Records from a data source
# # #

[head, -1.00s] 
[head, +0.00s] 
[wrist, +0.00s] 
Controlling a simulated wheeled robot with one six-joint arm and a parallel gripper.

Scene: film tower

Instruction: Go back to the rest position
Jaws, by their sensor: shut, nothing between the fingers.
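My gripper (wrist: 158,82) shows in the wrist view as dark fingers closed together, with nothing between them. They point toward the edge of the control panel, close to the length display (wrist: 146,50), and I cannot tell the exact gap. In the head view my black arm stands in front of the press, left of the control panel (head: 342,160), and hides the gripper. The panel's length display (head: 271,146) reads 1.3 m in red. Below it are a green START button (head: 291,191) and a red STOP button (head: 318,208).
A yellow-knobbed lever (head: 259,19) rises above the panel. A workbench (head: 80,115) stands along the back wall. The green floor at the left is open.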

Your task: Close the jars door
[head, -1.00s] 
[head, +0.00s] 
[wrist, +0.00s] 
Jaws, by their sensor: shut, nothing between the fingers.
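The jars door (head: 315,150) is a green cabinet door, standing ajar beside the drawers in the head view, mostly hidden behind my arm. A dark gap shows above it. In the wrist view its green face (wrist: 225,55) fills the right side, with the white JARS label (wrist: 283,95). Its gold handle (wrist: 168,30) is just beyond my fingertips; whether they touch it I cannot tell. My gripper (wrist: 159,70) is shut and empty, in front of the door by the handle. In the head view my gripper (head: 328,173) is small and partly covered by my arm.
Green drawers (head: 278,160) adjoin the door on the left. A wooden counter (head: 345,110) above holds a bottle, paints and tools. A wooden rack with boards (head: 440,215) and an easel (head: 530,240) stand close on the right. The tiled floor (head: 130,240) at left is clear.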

# # #

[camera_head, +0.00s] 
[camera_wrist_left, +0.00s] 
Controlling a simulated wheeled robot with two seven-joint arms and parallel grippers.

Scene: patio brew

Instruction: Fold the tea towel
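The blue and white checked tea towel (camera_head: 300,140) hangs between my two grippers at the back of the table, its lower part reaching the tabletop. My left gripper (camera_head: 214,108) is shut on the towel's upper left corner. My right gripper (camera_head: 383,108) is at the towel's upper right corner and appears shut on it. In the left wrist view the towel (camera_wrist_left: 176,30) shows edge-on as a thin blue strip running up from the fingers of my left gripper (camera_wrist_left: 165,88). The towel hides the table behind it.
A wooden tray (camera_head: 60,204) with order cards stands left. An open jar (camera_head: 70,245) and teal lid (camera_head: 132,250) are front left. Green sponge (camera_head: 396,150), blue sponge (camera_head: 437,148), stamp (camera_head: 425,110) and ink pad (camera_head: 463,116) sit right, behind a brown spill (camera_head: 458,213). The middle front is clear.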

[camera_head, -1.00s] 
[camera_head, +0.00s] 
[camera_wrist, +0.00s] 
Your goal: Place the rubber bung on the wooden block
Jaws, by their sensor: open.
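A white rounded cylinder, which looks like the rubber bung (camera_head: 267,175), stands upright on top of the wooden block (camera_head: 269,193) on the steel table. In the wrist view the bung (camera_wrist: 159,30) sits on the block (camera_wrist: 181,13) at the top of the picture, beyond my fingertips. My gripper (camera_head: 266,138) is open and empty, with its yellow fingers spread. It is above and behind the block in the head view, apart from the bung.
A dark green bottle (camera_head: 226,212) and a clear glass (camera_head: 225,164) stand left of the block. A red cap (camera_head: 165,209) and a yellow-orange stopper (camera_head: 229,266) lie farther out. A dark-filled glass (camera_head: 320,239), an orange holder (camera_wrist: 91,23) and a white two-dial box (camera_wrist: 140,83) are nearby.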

# # #

# [What you will do]
In the listing above, locate the line containing "[camera_wrist_left, +0.00s]" and the line containing "Scene: patio brew", then transcribe both and every line between them verbatim.

# [Response to the task]
[camera_wrist_left, +0.00s] 
Controlling a simulated wheeled robot with two seven-joint arms and parallel grippers.

Scene: patio brew

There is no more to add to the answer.